I wrote this recently for something else, but liked it, and it turns out I can use it here, so what the hey. It’s something of a companion piece to this.
Juliet, maybe the single most famous and influential romantic heroine in all of literary history, is 14. She’s 14! Today, that would mean she’d be in 8th grade. She’s younger than Bella in Twilight. She’s younger than Katniss in The Hunger Games. If you’re reading this for high school, she’s younger than you. And yet, she finds true love and marries and defies her father and has a series of improbable, desperate, and ultimately, tragic adventures and generally packs enough event into her 14 years to wear out folks two, or three, or four times her age.
You may think that Juliet is so young because people in the past got married earlier. This isn’t exactly right, though. Women in Shakespeare’s London generally married in their mid-20s. It’s true that Romeo and Juliet is set in Italy, and that Lady and especially Lord Capulet are eager to wed their 14-year-old daughter to a wealthy guy named Paris. But Shakespeare’s audience would probably have found that as unusual, and perhaps as distasteful, as we do.

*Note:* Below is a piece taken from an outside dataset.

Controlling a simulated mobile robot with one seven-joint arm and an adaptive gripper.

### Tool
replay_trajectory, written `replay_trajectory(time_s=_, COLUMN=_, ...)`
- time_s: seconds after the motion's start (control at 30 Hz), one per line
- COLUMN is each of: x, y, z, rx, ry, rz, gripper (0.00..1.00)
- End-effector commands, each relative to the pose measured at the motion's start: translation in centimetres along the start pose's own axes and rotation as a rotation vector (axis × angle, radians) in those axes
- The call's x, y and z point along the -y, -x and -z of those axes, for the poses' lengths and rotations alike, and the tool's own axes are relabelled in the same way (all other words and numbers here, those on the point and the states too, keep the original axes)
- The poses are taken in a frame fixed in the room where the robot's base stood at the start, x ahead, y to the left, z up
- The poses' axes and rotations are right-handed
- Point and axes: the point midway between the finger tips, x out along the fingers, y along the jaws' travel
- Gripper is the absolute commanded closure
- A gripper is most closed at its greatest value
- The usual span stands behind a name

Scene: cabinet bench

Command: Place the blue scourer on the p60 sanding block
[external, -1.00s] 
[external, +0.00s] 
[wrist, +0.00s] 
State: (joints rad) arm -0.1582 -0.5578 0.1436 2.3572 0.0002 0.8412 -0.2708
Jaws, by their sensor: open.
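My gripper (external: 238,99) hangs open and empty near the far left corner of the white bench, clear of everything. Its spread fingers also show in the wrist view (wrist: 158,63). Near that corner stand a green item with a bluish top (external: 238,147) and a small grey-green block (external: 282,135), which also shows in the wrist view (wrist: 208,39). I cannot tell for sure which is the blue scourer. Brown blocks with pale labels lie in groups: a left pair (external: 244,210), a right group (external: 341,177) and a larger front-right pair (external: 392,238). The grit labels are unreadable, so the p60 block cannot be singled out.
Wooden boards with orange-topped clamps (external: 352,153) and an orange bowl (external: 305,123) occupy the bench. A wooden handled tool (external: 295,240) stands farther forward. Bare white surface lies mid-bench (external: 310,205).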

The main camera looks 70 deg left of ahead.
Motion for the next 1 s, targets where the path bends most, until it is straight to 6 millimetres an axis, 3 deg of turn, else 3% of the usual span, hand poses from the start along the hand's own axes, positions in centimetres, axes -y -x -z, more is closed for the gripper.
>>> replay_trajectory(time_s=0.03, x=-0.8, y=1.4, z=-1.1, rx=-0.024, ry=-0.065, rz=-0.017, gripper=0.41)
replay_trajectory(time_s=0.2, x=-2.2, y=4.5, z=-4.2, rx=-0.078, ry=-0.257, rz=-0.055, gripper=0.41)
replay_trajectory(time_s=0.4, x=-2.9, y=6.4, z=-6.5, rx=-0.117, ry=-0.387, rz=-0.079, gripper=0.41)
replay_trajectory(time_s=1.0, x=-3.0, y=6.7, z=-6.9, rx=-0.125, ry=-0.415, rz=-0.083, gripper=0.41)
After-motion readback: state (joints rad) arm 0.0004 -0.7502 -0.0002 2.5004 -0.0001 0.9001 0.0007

Juliet may be young, but that doesn’t mean she’s innocent. On the contrary, the first time she meets Romeo, their flirty banter is wicked enough to light dry tinder and make small woodland creatures fan themselves. Romeo tries to get her to agree to kiss him by pointing out that even saints have lips. To which Juliet replies, “Ay, pilgrim, lips that they must use in pray’r.” ( I.V) She’s teasing him — and he gets his kiss, or two.
The conflict in the play is, famously, because Romeo and Juliet are from feuding families, and so they can’t declare their love openly. But the tragedy also comes from Juliet’s character, and from the way that she’s a grown-up in some ways and not in others. Sometimes, she seems careful, and even wise. She demands that Romeo pledge to marry her or “cease thy suit and leave me to my grief.” (II. II) That seems like a precaution even her mom would approve of.
On the other hand, though, there’s the scene in Juliet’s room after she and Romeo have secretly married. When Romeo gets up in the morning to leave the room, Juliet tries to convince him, and herself, that “Yond light is not daylight,” and that he’s still got plenty of time. (III.V.) Since Romeo is under threat of death for murdering Juliet’s cousin, her effort to detain him is a really bad idea, to put it mildly. She comes across as a child wheedling to get her way — until Romeo reminds her that he might get killed. At which point she suddenly reverses course completely, and bustles him out of the room.
In the end though, it’s not Juliet’s sometimes youthful temperament that undoes her. Rather, it’s her youthful powerlessness. As a 14 year old, and especially as a 14-year-old woman, her ability to act, or even to move about the city, are very restricted. For example, when she tells her father she doesn’t want to marry Paris (because she’s already secretly married to Romeo), Lord Capulet completely freaks out. He shouts insults at her (“”green-sickness carrion…!” “baggage!” “tallow-face!” “disobedient wretch!”) and tells her he’ll drag her to the altar himself. (III.V.) When she asks her Nurse for help, the servant tells her to just go ahead and marry Paris, since Romeo is exiled and can’t protest. And when she goes to Friar Lawrence, who married her and Romeo, he comes up with a preposterous and risky scheme which ends, predictably, with the stage groaning under piles of bodies (though Friar Lawrence himself comes out of things all right).
Juliet not only dies young, then. She dies in a lot of ways because she’s young, and because the adults she relies on are idiots. She’s funny, passionate , dedicated, brave, and even wise. She would have made a much better grown-up than her dictatorial father, or her air-brained Nurse, or the incompetently crafty Friar Laurence. But we never get to see old Juliet. Which is the tragedy of the play.